Enjoying the first full year of operations at the initial phase of its Paulsboro Marine Terminal and weathering tariff-related impacts on steel volumes, the South Jersey Port Corp. is continuing to move breakbulk cargos at a record pace at its facilities along the New Jersey side of the Delaware River.
It’s easy to see why longtime SJPC executive Jay Jones is stoked, albeit while working extra-long hours and wearing several figurative hats.
In calendar 2018, the SJPC’s four facilities – the Joseph A. Balzano (formerly Beckett Street) and Broadway marine terminals in Camden, plus terminals in Paulsboro and Salem – combined to handle 4,338,546 short tons of cargo, up 1 percent from the prior record, established in 2017.“During the last year, since our terminals here in Camden and Paulsboro are very steel-oriented facilities, the steel and aluminum tariffs did take a chunk out of us, so our increases would have been more,” Jones told AJOT.
Now in his 29th year with the SJPC, Jones last April, upon departure of 32-year SJPC veteran Kevin Castagnola, added acting executive director responsibilities to his roles as the quasigovernmental entity’s deputy executive director, facility security officer, public information officer and board secretary.
Paulsboro operations, which got under way in March 2017 with a single 850-foot-long berth, are in the process of being amplified. The Paulsboro facility, operated by Holt Logistics, has been ballyhooed as the first major new port terminal to be built on the Delaware River in more than half a century. Its primary user is NLMK USA, a unit of Russia’s largest steelmaker, which imports steel slabs from Russia and sends them on unit trains to mills in far Western Pennsylvania and Northwest Indiana.
The SJPC, in conjunction with the Gloucester County Improvement Authority, is moving forward with second-phase Paulsboro Marine Terminal construction at the former BP tank farm site across the Delaware River from Philadelphia International Airport, with a contract having been issued last summer to build out two more ship wharves and a barge berth.
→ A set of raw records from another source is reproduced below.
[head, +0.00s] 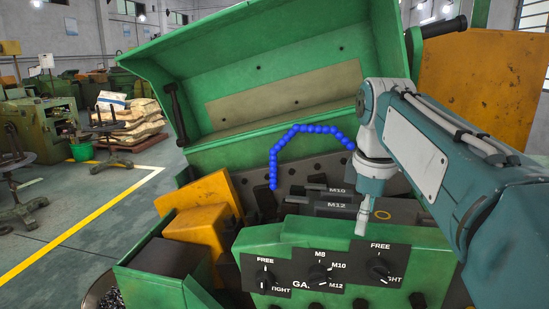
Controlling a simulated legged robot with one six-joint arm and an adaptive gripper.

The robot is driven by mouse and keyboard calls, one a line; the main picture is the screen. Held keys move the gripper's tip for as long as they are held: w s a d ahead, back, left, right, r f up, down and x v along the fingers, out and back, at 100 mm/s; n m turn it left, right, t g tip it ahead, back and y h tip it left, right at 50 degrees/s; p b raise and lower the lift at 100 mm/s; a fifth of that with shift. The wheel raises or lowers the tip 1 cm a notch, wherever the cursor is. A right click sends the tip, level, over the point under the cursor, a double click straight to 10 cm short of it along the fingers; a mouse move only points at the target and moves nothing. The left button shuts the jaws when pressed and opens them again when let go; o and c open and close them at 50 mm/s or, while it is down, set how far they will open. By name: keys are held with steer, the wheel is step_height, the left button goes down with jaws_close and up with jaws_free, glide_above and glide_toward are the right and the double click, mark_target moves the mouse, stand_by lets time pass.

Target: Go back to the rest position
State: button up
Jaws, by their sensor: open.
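My gripper (363,230) points down in front of the heading machine, at the top edge of its green control panel (290,236). It is open, seen nearly edge-on, and nothing shows between its fingers. I cannot tell whether it touches the panel. The panel has a left FREE/TIGHT knob (265,281), a middle M8/M10/M12 knob (319,275) and a right FREE/TIGHT knob (379,268). My gripper is above and between the middle and right knobs. My teal arm comes in from the right and hides part of the machine.
The machine's green lid (240,60) stands open behind my gripper. A blue segmented hose (300,128) arches left of my wrist. Yellow blocks (205,211) sit at left inside the machine. Open floor (110,215) with a yellow line lies left; stools (107,136) stand farther back.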

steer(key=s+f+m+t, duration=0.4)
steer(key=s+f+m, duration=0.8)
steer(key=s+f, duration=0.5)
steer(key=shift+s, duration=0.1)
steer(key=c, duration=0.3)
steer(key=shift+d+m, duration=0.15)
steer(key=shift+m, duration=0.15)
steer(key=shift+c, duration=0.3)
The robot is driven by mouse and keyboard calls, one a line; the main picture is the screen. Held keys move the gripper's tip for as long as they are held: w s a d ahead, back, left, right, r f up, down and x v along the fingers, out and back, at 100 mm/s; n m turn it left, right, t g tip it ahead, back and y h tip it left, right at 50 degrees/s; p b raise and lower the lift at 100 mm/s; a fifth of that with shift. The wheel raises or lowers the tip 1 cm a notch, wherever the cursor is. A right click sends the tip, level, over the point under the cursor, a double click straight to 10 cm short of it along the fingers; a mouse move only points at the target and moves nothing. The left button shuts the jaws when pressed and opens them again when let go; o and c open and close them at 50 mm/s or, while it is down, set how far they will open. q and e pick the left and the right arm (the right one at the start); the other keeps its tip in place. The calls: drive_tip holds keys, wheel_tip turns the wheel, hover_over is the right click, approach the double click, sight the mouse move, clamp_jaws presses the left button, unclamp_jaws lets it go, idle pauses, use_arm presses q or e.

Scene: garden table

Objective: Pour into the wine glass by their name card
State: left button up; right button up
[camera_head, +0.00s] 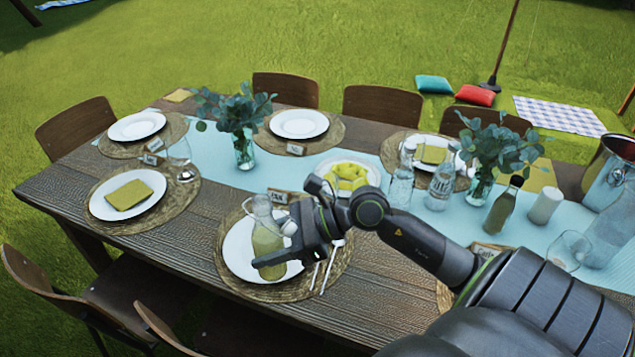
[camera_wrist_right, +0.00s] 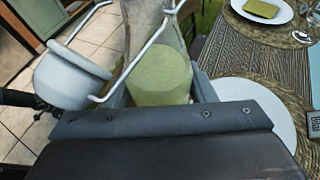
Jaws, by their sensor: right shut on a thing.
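My right gripper (camera_head: 300,240) is shut on a clear swing-top bottle (camera_head: 266,236) with yellow-green liquid. The bottle is roughly upright over the front middle plate (camera_head: 238,250); I cannot tell its height. In the right wrist view the bottle (camera_wrist_right: 160,72) fills the middle, its white stopper (camera_wrist_right: 70,78) hanging open on a wire. A wine glass (camera_head: 180,157) stands by the left place setting, near small name cards (camera_head: 154,145). Another name card (camera_head: 280,197) stands behind the front middle plate. Card lettering is too small to read surely. My left gripper is not in view.
A plate with a folded napkin (camera_head: 129,195) lies at left. Vases of leaves (camera_head: 243,150), a bowl of yellow food (camera_head: 346,175), bottles (camera_head: 402,180) and a metal bucket (camera_head: 608,172) stand along the blue runner. Another glass (camera_head: 568,250) is at right. Bare wood (camera_head: 185,250) shows front left.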

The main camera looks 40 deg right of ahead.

“Those berths will come online in a staggered process as they are completed,” Jones said. “In about three years, we’ll complete the phase two construction. It will grow exponentially as they come online over the next three years.
“Once we get another berth online, it opens up the opportunity for new lines and new customers for the terminal,” he added.
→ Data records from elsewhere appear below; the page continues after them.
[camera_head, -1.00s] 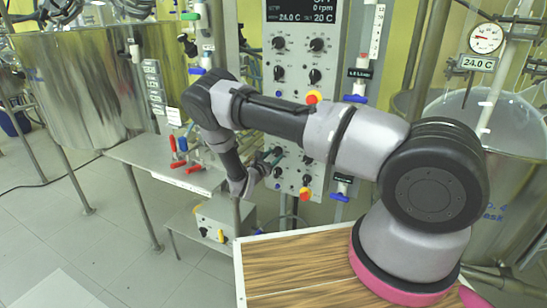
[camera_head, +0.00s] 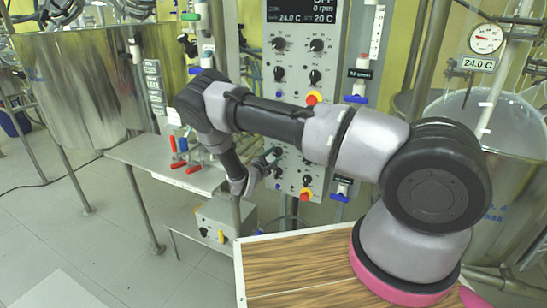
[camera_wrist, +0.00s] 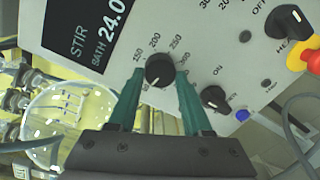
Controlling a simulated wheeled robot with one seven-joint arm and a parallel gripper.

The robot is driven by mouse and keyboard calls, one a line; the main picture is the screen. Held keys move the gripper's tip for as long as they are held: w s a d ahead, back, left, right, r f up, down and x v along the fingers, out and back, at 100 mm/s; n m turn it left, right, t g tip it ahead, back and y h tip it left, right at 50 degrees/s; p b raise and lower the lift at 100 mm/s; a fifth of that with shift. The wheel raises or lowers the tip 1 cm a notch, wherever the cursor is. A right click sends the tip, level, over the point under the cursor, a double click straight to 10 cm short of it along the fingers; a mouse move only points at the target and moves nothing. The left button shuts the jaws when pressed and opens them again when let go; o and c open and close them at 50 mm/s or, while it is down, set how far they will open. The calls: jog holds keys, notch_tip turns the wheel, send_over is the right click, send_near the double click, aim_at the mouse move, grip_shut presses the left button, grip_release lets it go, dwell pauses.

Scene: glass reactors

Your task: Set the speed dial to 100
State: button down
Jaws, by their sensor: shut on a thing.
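The speed dial is a black round knob (camera_wrist: 160,66) on the grey stir panel (camera_wrist: 215,62) in the wrist view, with a printed scale around it reading 150, 200, 250 and 300. A light mark shows on the knob's lower left edge; its exact setting cannot be told. The teal fingers of my gripper (camera_wrist: 160,75) stand on either side of the knob, shut on it. In the head view my gripper (camera_head: 270,157) is at the lower part of the control column (camera_head: 292,100), where it hides this knob.
A glass vessel (camera_wrist: 62,112) shows at left. A metal shelf (camera_head: 150,152) stands left of my gripper in the head view.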

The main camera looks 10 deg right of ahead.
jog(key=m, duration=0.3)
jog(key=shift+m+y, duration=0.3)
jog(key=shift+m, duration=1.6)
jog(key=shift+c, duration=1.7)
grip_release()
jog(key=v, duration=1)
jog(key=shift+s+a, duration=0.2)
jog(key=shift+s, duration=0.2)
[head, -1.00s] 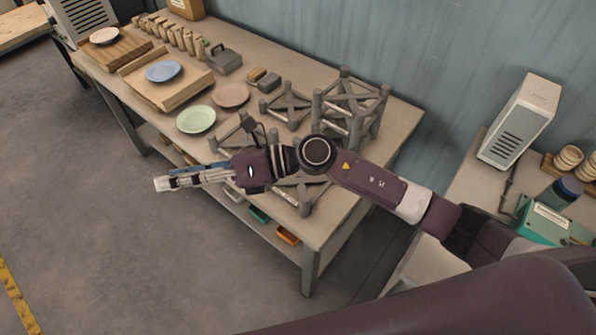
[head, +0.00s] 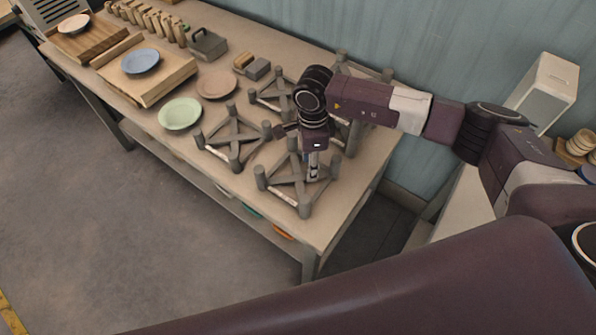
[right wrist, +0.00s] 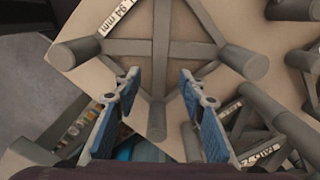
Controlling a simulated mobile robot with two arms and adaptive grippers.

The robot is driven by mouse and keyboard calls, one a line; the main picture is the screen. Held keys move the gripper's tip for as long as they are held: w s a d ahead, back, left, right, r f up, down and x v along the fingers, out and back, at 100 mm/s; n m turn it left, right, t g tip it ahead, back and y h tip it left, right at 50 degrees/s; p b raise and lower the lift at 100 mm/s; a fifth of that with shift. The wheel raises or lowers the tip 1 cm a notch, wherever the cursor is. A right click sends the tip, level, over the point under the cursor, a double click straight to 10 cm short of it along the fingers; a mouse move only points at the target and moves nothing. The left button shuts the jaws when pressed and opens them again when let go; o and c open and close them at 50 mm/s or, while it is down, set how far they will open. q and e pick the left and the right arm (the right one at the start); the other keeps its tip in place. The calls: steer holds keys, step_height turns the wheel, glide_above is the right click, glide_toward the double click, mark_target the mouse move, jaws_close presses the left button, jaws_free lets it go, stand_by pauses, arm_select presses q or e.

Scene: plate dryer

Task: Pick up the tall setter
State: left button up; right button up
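Several grey setters, cross-shaped frames with round corner posts, stand on the table. The tallest-looking setter (head: 352,140) is at the back right, largely hidden behind my right arm. A front-right setter (head: 273,183) lies under my right gripper (head: 313,172), which points down over it. In the right wrist view, the gripper (right wrist: 159,78) is open with blue finger pads spread apart. The front-right setter (right wrist: 160,50) shows below with a printed label, and one post lies between the fingers in the picture. I see no contact. My left gripper is out of view.
Other setters stand at the middle left (head: 232,140) and behind (head: 270,98). A green plate (head: 180,114), a pink plate (head: 216,85) and a blue plate (head: 141,62) lie to the left. A wall closes the back; open floor lies in front.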

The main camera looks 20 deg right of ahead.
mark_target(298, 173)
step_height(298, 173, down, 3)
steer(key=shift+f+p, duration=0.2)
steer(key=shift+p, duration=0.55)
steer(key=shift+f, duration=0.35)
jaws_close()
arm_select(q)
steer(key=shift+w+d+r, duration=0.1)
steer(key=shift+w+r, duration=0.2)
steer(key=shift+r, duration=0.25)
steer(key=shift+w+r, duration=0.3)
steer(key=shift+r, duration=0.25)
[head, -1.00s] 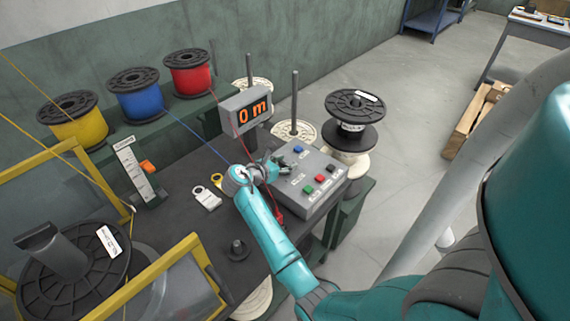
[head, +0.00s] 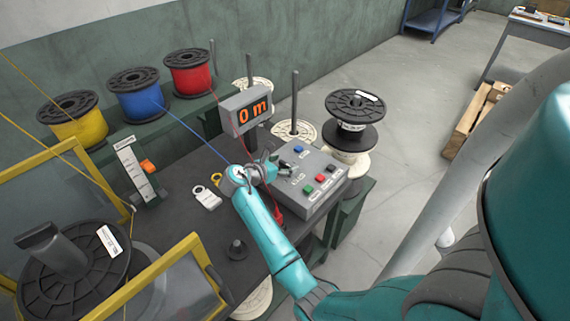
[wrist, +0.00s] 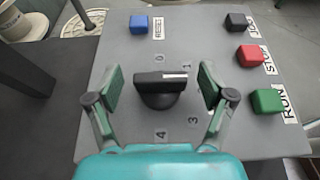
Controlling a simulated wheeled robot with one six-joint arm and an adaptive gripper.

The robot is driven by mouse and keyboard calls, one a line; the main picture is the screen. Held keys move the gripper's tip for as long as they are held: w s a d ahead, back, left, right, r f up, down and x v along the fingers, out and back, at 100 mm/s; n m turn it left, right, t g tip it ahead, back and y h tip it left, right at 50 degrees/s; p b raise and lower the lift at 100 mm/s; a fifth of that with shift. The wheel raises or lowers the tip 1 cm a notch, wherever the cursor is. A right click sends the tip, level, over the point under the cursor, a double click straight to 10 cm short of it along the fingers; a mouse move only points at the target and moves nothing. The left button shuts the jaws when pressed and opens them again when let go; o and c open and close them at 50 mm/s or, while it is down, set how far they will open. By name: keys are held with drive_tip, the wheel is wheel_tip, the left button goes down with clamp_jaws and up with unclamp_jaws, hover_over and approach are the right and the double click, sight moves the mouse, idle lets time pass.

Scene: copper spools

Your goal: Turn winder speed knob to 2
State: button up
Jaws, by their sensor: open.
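The winder speed knob is a black bar-shaped dial (wrist: 158,99) on the grey control box (wrist: 120,50). In the wrist view its white line points right, a little below the printed 1. The printed 0, 1, 3 and 4 show around it; no 2 is visible, and my right finger covers part of that side. My gripper (wrist: 160,76) is open, with one finger on each side of the knob and a gap at both sides. In the head view my gripper (head: 276,166) is over the left part of the box and hides the knob.
Blue (wrist: 139,23), black (wrist: 237,21), red (wrist: 249,56) and green (wrist: 266,100) buttons sit near the knob. A blue wire runs close to my wrist. A black spool (head: 352,105) stands right of the box.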

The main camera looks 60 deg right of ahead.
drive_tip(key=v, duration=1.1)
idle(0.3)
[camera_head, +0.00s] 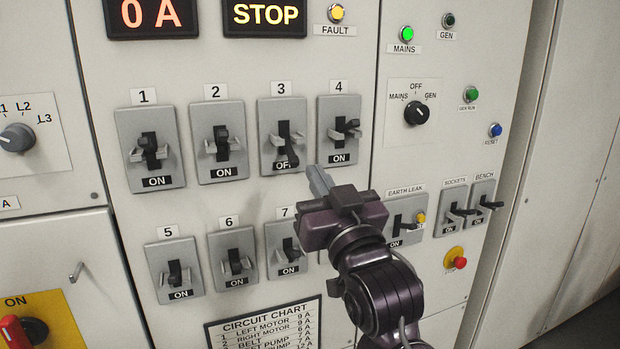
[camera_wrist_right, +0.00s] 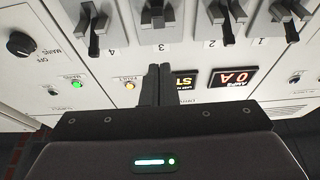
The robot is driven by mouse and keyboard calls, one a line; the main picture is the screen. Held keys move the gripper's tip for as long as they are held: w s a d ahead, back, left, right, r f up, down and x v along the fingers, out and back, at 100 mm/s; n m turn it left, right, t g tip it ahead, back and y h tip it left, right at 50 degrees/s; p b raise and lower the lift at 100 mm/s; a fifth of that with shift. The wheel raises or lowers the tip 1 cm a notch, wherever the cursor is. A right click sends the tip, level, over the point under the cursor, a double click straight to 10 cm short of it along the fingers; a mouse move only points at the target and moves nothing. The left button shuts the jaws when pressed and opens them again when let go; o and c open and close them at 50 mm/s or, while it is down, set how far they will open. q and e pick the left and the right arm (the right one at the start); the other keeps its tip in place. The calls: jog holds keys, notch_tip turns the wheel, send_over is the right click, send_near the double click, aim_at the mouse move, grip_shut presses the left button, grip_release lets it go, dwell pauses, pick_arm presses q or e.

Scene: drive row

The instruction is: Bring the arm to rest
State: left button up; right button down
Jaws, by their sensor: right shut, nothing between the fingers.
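My right gripper (camera_head: 319,180) is in front of the panel, just below breakers 3 and 4, with its fingers closed together and empty. In the right wrist view its shut fingers (camera_wrist_right: 158,84) point at the panel. Breaker 3 (camera_head: 283,135) has its lever down and its label reads OFF, partly cut by the lever. Breaker 4 (camera_head: 340,130) reads ON. Breakers 1 (camera_head: 150,148) and 2 (camera_head: 218,141) read ON. My right arm hides the breaker to the right of 7. I cannot tell from these views whether the fingertips touch the panel. My left gripper is not in view.
The display (camera_head: 264,16) reads STOP and the other (camera_head: 152,17) reads 0 A. The fault lamp (camera_head: 337,13) is lit amber. A red push button (camera_head: 460,264) and the earth leak switch (camera_head: 407,219) sit right of my arm. A red handle (camera_head: 14,331) is at lower left.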

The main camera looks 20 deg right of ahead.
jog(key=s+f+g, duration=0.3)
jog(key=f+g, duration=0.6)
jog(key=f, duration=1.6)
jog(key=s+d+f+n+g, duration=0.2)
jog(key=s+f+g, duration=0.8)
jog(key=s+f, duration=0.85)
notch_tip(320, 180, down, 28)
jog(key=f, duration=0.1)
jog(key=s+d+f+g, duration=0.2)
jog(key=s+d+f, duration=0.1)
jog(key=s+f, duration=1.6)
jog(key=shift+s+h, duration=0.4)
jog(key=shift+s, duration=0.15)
Undertakings at the 200-acre Paulsboro property also include improving an additional 80 acres of terminal space, augmenting the 50 acres unveiled in the first phase, as well as utilities enhancements.
Much of the Paulsboro work has been supported by sales of subordinated marine terminal revenue bonds, including $175 million from SJPC bonds issued in 2009. In addition, a subsequent $180 million issue is earmarked for Paulsboro infrastructure development. Multiple state and federal grants also are providing a boost.Some $45 million in bond-backed projects at Camden terminals include maintenance dredging, now under way by Weeks Marine, and pier and bridge improvements.
A rail access improvement project at the Broadway Marine Terminal is advancing thanks to a New Jersey Department of Transportation freight rail systems grant, while the SJPC is engaged with Conrail in building of a wye track to create greater efficiencies and, at the same time, benefit motorists going in and out of the town of Paulsboro.
“These enhancements increase and improve the state’s intermodal capabilities and generate economic development and jobs, and it’s a good place to invest,” Jones said. “Our operations every day involve all sorts of public-private partnerships and coordination with multiple companies to bring the ships up the river and work the ships.”
In addition to the handling of various steel cargos, including slabs, coils and structural steel, SJPC facilities bustle with such varied activity as imports of cocoa beans (destined for local chocolate factories), wood products and blast furnace slag, while exports are highlighted by cement and recycled metal.
At the SJPC’s 28-acre Salem Marine Terminal – at a location that incredibly enough dates back to 1682 as a port of entry – U.S. Concrete last year handled 417,000 tons of sand and gravel, up 35 percent over 2017 volume. The bulk cargo originates in a South Jersey quarry and heads out by barge to New York state.
“Our specialty is handling breakbulk cargos and some dry bulk,” Jones said, noting that SJPC facilities seldom see movement of containerized cargos.
Also, SJPC leadership is working with the national Foreign-Trade Zones Board to reorganize the port’s FTZ No. 142 under the alternative site framework, aimed at providing zone users with better and quicker access to FTZ benefits, such as deferral, reduction or even elimination of U.S. Customs duties.